Eleven people died in the attack, including five U.N. staff and three gunmen in police uniforms.
Turner, 62, called his father in suburban Kansas City after the attack, 82-year-old Lionel Turner told the AP.
"He said he was burned a little, but that he wasn't hurt," the father said. "He's got more guts than a Missouri mule."
Turner returned to the hotel hours after the attack to collect his personal belongings. He emerged from the fire-gutted, three-story building with a black chest packed with clothes and other personal belongings. He told reporters that he was a trucking contractor hired by the U.S. Department of Defense.
Flushed and with black stains on his hands and face, Turner said the attackers appeared well organized and were able to penetrate the building, located on a residential street.
Two men jumped out of the hotel and broke their legs as a fire engulfed much of the building during a two-hour gunbattle between the assailants and Afghan policemen, Turner said.
Turner said he ran upstairs knocking at doors to rouse the residents and that he and the 25 with him locked themselves in the laundry room before they thought it was safe enough to jump the back wall.
Miles Robertson, an Australian working as an election adviser, said he and his wife put wet towels over their faces and fled when the room next door caught fire.

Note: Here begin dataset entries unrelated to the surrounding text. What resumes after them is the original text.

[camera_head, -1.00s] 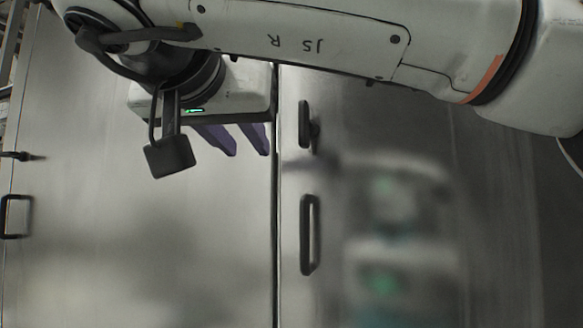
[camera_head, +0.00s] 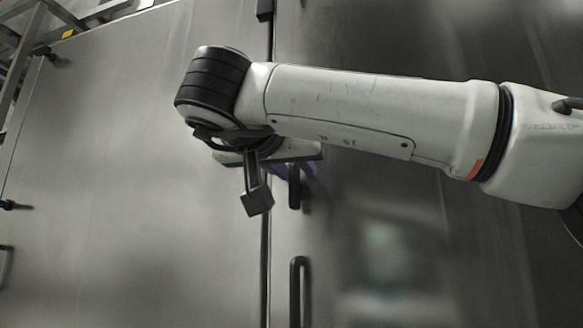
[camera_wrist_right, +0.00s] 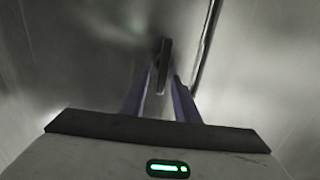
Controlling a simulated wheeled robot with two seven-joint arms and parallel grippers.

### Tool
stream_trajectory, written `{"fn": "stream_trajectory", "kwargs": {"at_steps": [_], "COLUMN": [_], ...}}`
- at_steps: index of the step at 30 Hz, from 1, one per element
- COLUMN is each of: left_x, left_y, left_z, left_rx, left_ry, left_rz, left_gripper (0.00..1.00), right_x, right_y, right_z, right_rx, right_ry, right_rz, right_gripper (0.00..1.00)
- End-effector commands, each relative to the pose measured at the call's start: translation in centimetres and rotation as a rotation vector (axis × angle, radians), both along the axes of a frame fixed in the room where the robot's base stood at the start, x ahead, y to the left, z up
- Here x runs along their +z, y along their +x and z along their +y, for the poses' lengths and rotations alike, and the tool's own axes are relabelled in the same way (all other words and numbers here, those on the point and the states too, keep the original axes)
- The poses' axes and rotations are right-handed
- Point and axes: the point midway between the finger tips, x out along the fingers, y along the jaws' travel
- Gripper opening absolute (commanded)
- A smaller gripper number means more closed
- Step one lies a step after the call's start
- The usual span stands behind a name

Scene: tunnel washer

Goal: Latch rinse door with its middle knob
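The middle knob (camera_head: 294,187) is a short dark upright bar on the right-hand door panel, just right of the vertical seam. My right gripper (camera_head: 300,172) is at this knob, and its wrist and body hide part of the fingers. In the right wrist view, the two purple fingers of my gripper (camera_wrist_right: 163,82) are apart, with the knob (camera_wrist_right: 164,58) between their tips. A gap shows on the right of the knob; contact on the left cannot be told. My left gripper is not in view.
A long dark handle (camera_head: 299,290) is below the knob, and a dark fitting (camera_head: 265,10) is at the top of the seam. The left door panel (camera_head: 110,150) is broad and bare. Metal rails (camera_head: 25,60) stand at the upper left.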

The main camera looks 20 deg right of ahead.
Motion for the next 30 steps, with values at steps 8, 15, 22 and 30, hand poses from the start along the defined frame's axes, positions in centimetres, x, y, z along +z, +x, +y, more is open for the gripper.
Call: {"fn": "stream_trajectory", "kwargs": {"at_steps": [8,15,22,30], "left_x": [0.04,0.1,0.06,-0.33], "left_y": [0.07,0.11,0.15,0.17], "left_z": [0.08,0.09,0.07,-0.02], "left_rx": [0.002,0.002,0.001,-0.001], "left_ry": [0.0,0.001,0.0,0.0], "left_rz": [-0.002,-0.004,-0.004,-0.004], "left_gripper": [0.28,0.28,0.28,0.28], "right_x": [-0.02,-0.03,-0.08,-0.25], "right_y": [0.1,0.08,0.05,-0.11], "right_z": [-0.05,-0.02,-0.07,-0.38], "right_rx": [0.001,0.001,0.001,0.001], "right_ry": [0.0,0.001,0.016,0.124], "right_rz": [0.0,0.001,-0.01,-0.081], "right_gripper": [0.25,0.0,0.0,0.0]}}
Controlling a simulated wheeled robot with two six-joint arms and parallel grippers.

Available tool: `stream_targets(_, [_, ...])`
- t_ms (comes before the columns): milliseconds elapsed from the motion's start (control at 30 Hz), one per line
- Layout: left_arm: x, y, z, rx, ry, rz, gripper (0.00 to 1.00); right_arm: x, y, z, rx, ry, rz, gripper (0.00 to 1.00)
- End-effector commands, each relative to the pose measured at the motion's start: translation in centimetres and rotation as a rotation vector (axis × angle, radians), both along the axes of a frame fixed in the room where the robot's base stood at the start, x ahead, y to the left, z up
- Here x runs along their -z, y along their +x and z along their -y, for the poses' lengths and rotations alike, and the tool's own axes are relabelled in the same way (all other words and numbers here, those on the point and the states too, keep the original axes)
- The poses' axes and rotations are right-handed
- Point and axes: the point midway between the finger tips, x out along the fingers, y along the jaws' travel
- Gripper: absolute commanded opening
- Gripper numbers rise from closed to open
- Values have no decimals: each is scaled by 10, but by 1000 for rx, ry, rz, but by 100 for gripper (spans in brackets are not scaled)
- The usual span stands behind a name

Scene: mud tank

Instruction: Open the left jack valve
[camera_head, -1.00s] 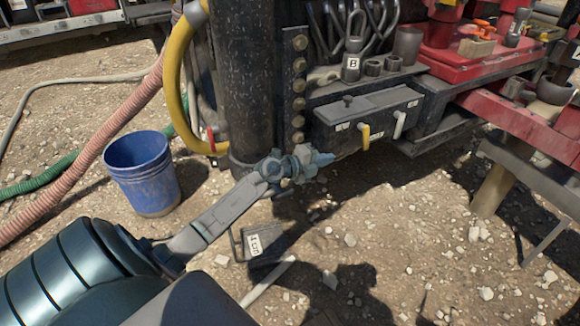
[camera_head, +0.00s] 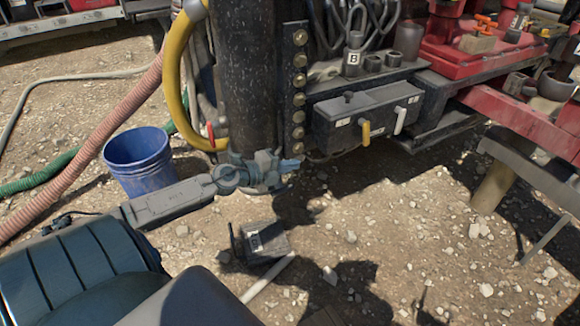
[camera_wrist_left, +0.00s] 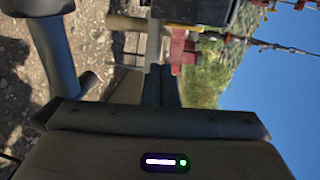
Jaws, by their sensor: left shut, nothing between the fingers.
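The grey valve box (camera_head: 368,113) is fixed to the side of the dark rig, right of the thick black post. I cannot tell for sure which is the left jack valve. My left gripper (camera_head: 291,165) is shut and empty, in front of the post's foot, left of and lower than the yellow lever, apart from it. The wrist view shows no lever. My right gripper is not in view.
A blue bucket (camera_head: 140,163) stands on the gravel behind my left arm. A yellow hose (camera_head: 172,80) curves beside the post. A small dark labelled box (camera_head: 270,243) lies on the ground below the gripper. Red machinery (camera_head: 505,118) juts out at right.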

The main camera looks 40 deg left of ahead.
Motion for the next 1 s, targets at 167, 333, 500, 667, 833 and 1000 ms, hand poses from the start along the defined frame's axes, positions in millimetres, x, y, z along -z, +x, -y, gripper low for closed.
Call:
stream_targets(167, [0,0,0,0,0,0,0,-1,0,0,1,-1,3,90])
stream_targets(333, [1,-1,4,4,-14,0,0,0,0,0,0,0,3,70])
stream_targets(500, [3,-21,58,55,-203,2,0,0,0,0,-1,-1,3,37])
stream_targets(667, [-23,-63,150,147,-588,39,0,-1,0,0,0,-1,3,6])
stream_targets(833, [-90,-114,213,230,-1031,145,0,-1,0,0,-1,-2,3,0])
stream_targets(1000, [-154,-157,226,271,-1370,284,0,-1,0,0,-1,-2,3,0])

"We realized that there was no way for us to go out under the stairs or any way for us to come outside," said Robertson, a lanky middle-aged man wearing a dingy sweat shirt who spoke breathlessly. "I opened the window and stepped out to the landing out front, and had a volley of shots fired at me."
Most of the guests at the house were U.N election workers, and Turner believed that's why they were targeted.
"This is all about the election," he said.
Turner said he was satisfied with the security measures in place at the hotel, which has no outside sign and three U.N. guards assigned to it. However, the hotel did not appear to be as heavily fortified as similar facilities elsewhere in the city.